Overall, our analysis demonstrates how the status of rhoticity and past tense BE as phonological and morphosyntactic variables, as well as shifting and stable variables, influences their indexical potential in interaction. We suggest that as a stable morphosyntactic variable, past tense BE may be more subject to standard language ideologies in educational settings, allowing it to accrue meanings relating to rebelliousness. We suggest that the status of rhoticity as a phonological variable and a change in progress has allowed it to accrue a different set of meanings relating to tradition and the older generation. Our analysis supports Moore’s (2021) suggestion of a more integrated approach to the study of social meaning across multiple levels of grammar, and demonstrates the effectiveness of applying contemporary methods of analysis to non-contemporary data in order to further our understanding of meaning-making processes.

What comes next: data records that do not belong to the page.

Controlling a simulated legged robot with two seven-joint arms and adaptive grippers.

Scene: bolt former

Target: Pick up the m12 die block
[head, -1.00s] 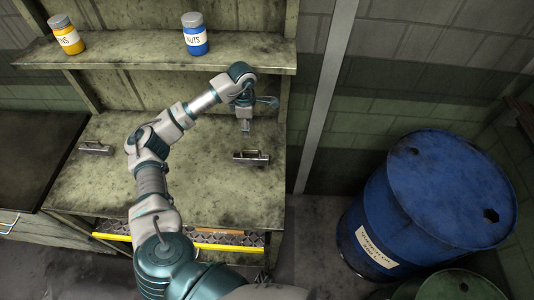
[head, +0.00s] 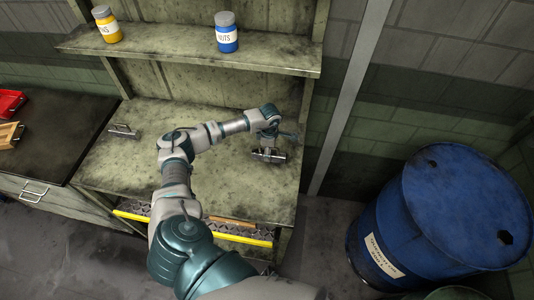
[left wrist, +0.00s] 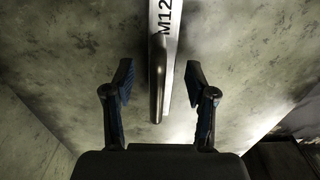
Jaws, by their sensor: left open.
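The m12 die block (head: 269,156) is a small grey metal block with a bar handle, on the worktop near its right end. In the left wrist view the block (left wrist: 172,40) shows its "M12" marking, with the dark handle bar running lengthwise. My left gripper (head: 268,144) is directly over the block, partly covering it. In the left wrist view the gripper (left wrist: 159,72) is open, with one finger on each side of the handle's line and gaps to both. I cannot tell how far above the handle the fingertips are. My right gripper is not in view.
A similar handled block (head: 123,131) sits at the worktop's left. A shelf (head: 190,55) above holds a yellow jar (head: 107,27) and a blue jar (head: 227,38). A blue drum (head: 455,205) stands right. Red (head: 10,103) and tan (head: 9,135) items lie on the dark bench.

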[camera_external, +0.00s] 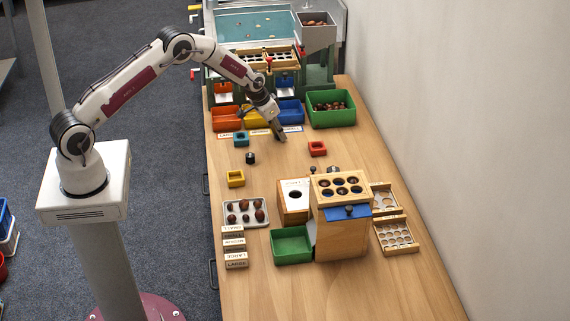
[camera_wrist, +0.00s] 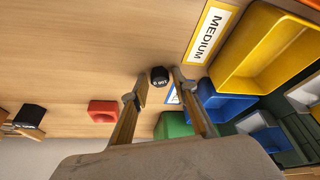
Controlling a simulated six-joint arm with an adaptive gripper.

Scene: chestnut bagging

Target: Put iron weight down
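A small black iron weight (camera_wrist: 160,76) with pale lettering sits between the fingertips of my gripper (camera_wrist: 159,85) in the wrist view. In the external view my gripper (camera_external: 282,136) points down low over the table, in front of the yellow and blue bins. The weight there is hidden or merges with the dark fingertips, so its exact height above the table is unclear. Another black weight (camera_external: 250,158) stands on the table to the gripper's left.
A teal holder (camera_external: 241,139), red holder (camera_external: 317,148) and yellow holder (camera_external: 235,179) lie nearby. Behind stand orange (camera_external: 226,119), blue (camera_external: 290,110) and green (camera_external: 332,119) bins. A MEDIUM label (camera_wrist: 210,32) lies by the yellow bin (camera_wrist: 268,42). Wooden boxes (camera_external: 342,232) stand in front; bare tabletop surrounds the gripper.

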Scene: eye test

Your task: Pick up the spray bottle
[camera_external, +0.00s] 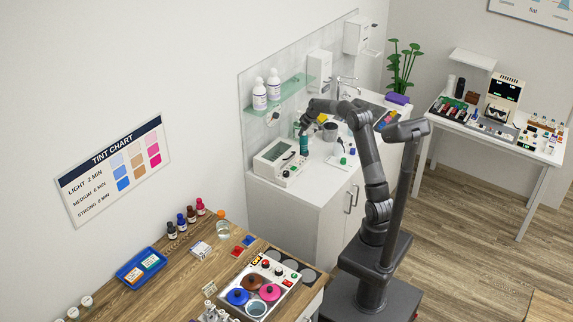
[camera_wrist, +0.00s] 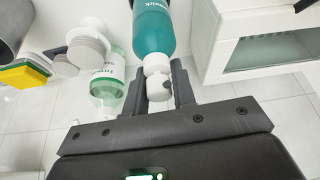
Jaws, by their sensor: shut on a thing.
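The spray bottle (camera_wrist: 152,32) is teal with a white head. In the wrist view it is at the top middle, and its lower end is cut off by the frame. My gripper (camera_wrist: 159,74) is shut on its white head, one dark finger on each side. In the external view the teal bottle (camera_external: 304,146) shows small and upright below my gripper (camera_external: 307,128), over the white counter beside a white instrument. I cannot tell whether its base touches the counter.
A clear green bottle (camera_wrist: 107,88) with a white top stands close left of the gripper. A yellow-green sponge (camera_wrist: 25,72) lies farther left. The white instrument (camera_external: 277,160) stands close on the other side. A glass shelf (camera_external: 283,93) with white bottles hangs above the counter.

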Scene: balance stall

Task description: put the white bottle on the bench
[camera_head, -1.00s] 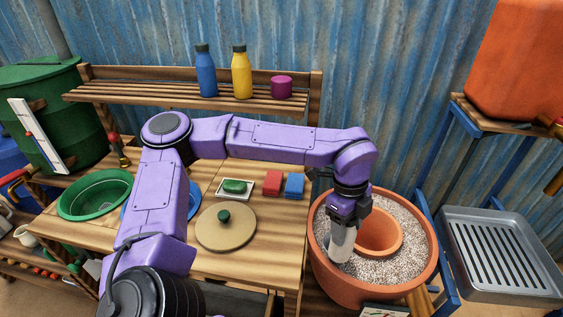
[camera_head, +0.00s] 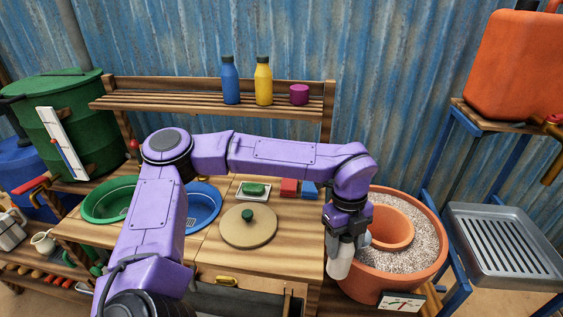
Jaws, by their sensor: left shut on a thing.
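The white bottle (camera_head: 340,262) hangs below my left gripper (camera_head: 344,238), which is shut on it. The gripper covers the bottle's upper part. The bottle is in front of the left rim of the large terracotta pot, close to the bench's right edge. Whether it touches the pot cannot be told. The wooden bench (camera_head: 292,244) stands to the left, with bare wood at its front right. My right gripper is not in view.
The terracotta pot (camera_head: 432,272) holds pale grains and a smaller pot (camera_head: 391,229). On the bench are a round lid (camera_head: 262,231), a soap dish (camera_head: 243,195), red (camera_head: 289,187) and blue (camera_head: 309,189) blocks, and green (camera_head: 93,205) and blue (camera_head: 206,205) basins. A shelf (camera_head: 190,101) runs behind.

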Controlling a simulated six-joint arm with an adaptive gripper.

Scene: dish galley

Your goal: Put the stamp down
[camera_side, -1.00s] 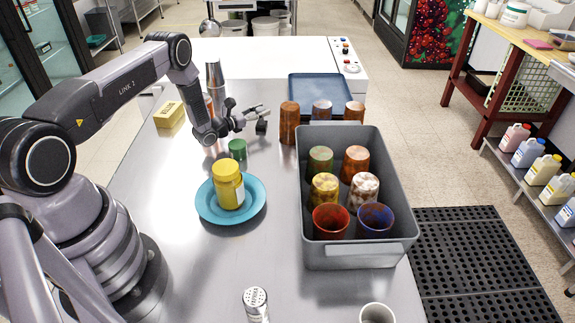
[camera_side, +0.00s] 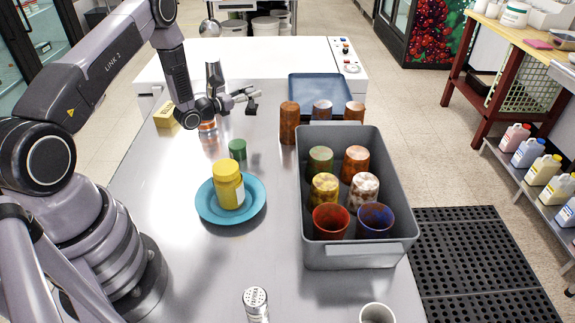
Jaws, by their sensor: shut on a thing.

Moore, Emma. 2021. The Social Meaning of Syntax. In Social Meaning and Linguistic Variation: Theorizing the Third Wave, 54–79. Cambridge: Cambridge University Press.
Sharma, D. & Rampton, B. 2015. Lectal Focusing in Interaction: A New Methodology for the Study of Style Variation. Journal of English Linguistics 43(1). 3–35.
Sharma, D. 2018. Style dominance: Attention, audience, and the ‘real me.’ Language in Society 47(1). 1–31.
I am a sociolinguist broadly interested in sociophonetic variation and change. More specifically, I am interested in combining production and perception methodologies to explore the social meaning of accent features. My PhD explored linguistic variation in West Cornwall, England, with a focus on how rurality influences the progress of sound change in the region. I am currently a Research Associate on the Manchester Voices Project (https://www.manchestervoices.org/) at Manchester Metropolitan University.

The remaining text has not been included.